Jan 26, 2012

An open letter to Waka Flocka Flame

Waka Flocka Flame

Mr W. F. Flame,

You may not remember me, but I’ve heard your music on the internet. Initially I wasn’t a fan, as I thought your music was just more posture-heavy gangster club rap. While your music may indeed be all of those things, it says nothing of the syncopated onomatopoeic fills you embellish your songs with, or the unrestrained and uncompromising emotive aggression that goes so well with the intensity of producer Lex Luger’s snare-roll lead beats. I was won over, and came to consider myself something of a fan. That’s not the reason I’m writing this letter though, you don’t need me to tell you your music is good. No, this letter is regarding your association with co-founder and former CEO of Death Row Records, Suge Knight. In October last year you confirmed that he will be helping you oversee your record company and helping you in your ill-conceived movie career. You said that “it is what it is, you gotta start pulling in people in the game who know the game. Suge helped me get a good movie deal. He’s helping me oversee the company; I’m not trying to be ‘Pac, I’m not trying to be Death Row.”

I can understand your motivation, Death Row put out a lot of good music. Dr. Dre’s The Chronic, Snoop Dogg’s Doggystyle and Tupac’s AllEyez on Me are seminal hip-hop albums, all released on Death Row Records under Suge Knight. Then there is the whole he’s a blood, you’re a blood thing, which is sort of understandable, if not lamentable. That’s good that you’re not trying to be Tupac though, because according to the best evidence, Suge Knight had Tupac Shakur and Biggie Smalls killed.

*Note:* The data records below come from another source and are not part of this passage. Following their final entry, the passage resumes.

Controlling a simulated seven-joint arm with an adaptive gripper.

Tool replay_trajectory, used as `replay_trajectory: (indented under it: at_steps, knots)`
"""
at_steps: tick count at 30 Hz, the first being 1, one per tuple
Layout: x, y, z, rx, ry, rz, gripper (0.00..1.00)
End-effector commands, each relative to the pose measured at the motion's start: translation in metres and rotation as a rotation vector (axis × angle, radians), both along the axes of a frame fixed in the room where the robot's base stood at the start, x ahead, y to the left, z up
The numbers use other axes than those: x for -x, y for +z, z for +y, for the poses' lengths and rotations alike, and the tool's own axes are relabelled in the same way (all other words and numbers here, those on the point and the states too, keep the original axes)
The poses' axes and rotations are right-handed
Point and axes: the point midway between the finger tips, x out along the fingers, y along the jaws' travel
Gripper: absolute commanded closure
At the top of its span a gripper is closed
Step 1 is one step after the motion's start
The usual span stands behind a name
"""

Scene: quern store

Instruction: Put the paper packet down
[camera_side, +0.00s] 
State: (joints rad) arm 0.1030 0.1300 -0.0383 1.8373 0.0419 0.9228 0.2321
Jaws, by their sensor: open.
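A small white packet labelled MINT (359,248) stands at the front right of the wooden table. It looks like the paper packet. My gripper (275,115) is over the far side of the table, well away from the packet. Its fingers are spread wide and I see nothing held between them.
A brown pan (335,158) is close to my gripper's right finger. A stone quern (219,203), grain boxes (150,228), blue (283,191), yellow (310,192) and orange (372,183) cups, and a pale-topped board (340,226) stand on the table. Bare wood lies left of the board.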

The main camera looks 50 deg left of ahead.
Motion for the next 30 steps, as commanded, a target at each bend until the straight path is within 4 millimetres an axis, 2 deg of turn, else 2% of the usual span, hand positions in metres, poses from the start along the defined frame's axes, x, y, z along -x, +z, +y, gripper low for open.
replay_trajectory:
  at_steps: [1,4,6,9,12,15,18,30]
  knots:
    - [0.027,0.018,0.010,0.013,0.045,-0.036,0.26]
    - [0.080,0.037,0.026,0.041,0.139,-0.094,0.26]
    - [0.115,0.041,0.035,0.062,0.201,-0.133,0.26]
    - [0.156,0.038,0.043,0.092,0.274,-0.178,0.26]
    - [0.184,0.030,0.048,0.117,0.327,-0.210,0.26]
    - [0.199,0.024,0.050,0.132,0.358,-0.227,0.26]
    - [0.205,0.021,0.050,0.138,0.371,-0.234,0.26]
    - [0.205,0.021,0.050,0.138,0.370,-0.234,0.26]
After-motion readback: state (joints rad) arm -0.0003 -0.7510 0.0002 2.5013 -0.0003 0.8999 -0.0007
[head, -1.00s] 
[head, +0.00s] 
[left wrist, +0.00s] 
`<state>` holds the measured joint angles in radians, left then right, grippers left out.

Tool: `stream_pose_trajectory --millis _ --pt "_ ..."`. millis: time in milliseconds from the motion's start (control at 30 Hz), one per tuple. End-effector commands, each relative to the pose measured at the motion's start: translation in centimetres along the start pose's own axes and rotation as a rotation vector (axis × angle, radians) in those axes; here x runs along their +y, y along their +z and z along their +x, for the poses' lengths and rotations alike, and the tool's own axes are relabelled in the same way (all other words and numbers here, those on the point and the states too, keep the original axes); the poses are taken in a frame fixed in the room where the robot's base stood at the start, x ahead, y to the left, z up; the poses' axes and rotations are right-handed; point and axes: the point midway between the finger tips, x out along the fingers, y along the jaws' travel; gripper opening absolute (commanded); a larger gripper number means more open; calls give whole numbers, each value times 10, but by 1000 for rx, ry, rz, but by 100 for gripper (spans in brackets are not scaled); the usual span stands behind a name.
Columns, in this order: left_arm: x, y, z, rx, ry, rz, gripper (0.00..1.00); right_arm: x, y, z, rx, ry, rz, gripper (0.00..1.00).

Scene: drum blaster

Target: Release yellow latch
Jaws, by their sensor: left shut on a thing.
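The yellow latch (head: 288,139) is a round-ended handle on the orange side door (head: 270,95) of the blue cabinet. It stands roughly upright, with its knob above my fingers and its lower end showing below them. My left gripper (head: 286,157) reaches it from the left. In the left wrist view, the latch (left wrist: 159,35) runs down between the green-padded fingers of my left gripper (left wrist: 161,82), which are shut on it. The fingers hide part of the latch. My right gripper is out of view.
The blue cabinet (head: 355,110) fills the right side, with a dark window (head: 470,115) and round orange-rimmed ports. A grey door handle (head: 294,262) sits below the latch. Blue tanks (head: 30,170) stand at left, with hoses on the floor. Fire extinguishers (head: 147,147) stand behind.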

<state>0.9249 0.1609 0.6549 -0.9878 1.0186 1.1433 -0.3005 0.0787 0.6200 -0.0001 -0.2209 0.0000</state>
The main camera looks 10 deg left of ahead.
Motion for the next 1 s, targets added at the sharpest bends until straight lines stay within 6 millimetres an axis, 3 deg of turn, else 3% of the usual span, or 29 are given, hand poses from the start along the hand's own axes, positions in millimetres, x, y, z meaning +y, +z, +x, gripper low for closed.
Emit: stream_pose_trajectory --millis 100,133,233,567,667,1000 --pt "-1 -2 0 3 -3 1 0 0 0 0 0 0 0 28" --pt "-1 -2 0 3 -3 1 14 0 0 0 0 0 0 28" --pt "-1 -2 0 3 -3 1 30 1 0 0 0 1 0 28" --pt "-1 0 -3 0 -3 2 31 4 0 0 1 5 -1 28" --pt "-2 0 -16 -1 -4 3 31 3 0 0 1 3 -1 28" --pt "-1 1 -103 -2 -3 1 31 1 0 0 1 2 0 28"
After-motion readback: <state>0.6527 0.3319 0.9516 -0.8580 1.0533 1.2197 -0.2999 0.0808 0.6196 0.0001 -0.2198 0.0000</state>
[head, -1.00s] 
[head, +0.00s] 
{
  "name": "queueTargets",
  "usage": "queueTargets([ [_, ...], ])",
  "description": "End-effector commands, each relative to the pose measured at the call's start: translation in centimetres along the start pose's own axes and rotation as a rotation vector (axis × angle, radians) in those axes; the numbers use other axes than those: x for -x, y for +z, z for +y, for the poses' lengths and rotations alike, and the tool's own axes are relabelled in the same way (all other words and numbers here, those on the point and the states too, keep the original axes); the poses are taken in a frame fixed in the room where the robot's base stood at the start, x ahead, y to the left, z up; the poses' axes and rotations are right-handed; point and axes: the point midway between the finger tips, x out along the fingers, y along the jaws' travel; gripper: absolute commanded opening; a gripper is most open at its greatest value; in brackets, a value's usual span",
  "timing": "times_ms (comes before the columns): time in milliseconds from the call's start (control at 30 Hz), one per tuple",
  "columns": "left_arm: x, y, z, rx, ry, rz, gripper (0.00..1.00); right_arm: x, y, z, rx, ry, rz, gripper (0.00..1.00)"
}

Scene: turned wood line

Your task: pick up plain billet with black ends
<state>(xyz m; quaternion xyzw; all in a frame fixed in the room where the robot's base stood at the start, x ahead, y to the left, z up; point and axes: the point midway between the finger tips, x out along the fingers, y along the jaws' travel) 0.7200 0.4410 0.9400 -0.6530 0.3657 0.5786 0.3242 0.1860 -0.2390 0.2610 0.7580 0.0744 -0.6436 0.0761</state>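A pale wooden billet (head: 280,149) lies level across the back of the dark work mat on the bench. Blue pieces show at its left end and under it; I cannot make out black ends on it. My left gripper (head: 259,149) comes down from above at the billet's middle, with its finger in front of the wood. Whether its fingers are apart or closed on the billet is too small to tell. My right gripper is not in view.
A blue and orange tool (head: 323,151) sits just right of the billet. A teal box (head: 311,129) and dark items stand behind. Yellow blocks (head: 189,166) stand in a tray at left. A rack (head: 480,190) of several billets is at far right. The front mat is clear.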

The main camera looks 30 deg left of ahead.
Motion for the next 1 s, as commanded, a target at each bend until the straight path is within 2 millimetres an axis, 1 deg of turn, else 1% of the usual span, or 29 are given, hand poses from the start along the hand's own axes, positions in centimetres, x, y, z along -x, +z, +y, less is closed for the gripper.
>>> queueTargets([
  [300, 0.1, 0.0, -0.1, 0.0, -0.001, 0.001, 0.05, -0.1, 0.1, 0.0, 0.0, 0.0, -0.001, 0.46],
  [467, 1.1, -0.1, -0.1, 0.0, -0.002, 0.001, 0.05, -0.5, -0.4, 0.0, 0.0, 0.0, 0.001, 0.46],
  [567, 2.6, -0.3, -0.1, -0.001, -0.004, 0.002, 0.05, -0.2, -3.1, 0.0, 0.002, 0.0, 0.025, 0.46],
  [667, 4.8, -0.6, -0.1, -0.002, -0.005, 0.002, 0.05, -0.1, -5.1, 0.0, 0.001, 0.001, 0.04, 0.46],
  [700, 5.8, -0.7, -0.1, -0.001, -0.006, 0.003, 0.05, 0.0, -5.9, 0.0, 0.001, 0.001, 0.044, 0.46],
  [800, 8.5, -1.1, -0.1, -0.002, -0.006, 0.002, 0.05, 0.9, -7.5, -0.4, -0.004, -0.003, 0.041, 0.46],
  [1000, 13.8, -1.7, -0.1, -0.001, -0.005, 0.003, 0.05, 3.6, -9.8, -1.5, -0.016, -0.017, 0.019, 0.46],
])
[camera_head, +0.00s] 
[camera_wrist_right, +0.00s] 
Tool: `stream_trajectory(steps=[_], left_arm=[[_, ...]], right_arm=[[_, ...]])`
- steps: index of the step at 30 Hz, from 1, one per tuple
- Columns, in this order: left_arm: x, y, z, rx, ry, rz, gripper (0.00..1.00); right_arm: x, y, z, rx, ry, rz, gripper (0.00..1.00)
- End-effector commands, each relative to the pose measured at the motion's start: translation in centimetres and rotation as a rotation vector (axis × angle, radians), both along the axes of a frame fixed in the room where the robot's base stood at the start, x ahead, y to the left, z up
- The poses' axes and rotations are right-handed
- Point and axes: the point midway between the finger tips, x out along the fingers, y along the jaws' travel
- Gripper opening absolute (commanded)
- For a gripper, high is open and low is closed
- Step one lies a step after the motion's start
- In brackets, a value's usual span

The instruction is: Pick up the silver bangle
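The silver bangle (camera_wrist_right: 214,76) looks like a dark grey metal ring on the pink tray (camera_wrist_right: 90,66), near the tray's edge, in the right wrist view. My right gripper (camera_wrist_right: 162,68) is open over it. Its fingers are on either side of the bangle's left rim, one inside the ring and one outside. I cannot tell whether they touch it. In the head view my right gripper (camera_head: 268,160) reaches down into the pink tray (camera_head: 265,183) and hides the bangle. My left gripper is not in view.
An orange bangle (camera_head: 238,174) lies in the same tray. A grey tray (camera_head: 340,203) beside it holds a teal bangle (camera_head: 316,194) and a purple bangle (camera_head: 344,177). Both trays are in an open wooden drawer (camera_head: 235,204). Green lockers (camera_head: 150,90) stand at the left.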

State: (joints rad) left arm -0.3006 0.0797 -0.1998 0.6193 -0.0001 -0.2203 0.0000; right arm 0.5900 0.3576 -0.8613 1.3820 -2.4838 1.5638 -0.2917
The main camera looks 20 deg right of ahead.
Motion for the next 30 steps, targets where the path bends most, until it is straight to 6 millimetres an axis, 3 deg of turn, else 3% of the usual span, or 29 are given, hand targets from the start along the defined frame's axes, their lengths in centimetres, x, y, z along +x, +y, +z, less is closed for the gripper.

Or at least, that’s the opinion of former Robbery-Homicide detective Russell Poole who was assigned to the investigation of Biggie’s murder, detailed along with further investigation in his book compiled by Randall Sullivan, the subtitle of which is condemning enough, “Labyrinth: A Detective investigates the murders of Tupac Shakur and Notorious B.I.G., the implications of Death Row Records’ Suge Knight and the Origins of the Los Angeles Police Scandal.” According to Poole’s theory, Tupac was killed by Knight for attempting to break away from Death Row Records, and Biggie Smalls was killed to put suspicion on a fictitious east coast/west coast feud.
Poole sets it out that Tupac, who was recruited to the label from jail in exchange for Knight using Death Row resources to help with both his money troubles and secure his release from jail, had made attempts to break from the label. Suge Knight ostensibly invited Tupac to the now infamous Mike Tyson fight in Las Vegas to show that there were no hard feelings. Following the fight, Shakur’s bodyguard saw one of Suge’s bodyguard’s whisper in ‘Pac’s ear, prompting him to assault a Southside Crip on the other side of the hall. It is this Crip, Orlando Anderson who would later be blamed for Tupac’s death by drive-by on the strip, and later testified defending his supposed sworn enemy, Suge Knight, leading the judge to believe he was in the pay of Knight. After this time, the case is still unresolved due to the highly embarrassing involvement of off-duty LAPD officers working as security for Death Row Records, and the subsequent efforts to cover up the dirt.
It was one dirty cop, Officer David Mack who was the connection the deaths of Tupac and Biggie and Suge Knight. After being arrested for an unrelated bank robbery, he bragged in jail about being a Mob Piru Blood (with whom Suge Knight is associated) and was visited by one Amir Muhammad. A reliable informant had said that the shooter in the Biggie case was a contract killer and member of the Fruit of Islam, the elite security division of the Nation of Islam (Have you seen the Wire, Waka? I saw an internet rumour that Brother Mouzone was based on this guy). Anyway, David Mack and Amir Muhammad became friends in the University of Oregon in the late 1970’s, and Amir bore a distinct resemblance to the composite sketch of Biggie’s shooter. If you want to read a detailed account of the Sisyphean legal attempts being made against Suge Knight and the mountain of evidence implicating him, as well as the institutional pathologies of the LAPD, Randall Sullivan has an excellent thirteen page long article on Rollingstone.com. But that’s beside my point, my point being that Suge Knight is a bad man. You say that you’re not trying to be ‘Pac, but you named your debut album Flockaveli, knowing full well that Tupac’s last album was under the pseudonym Makaveli! Are you trying to trick us? Then last week you tweeted about going going, back to Cali Cali, like a certain east coast notorious rapper sang. The parallels are getting too weird for me Waka, and I don’t want to see another young rapper exploited and killed by the criminal Suge Knight.
Just be careful about how you break it off.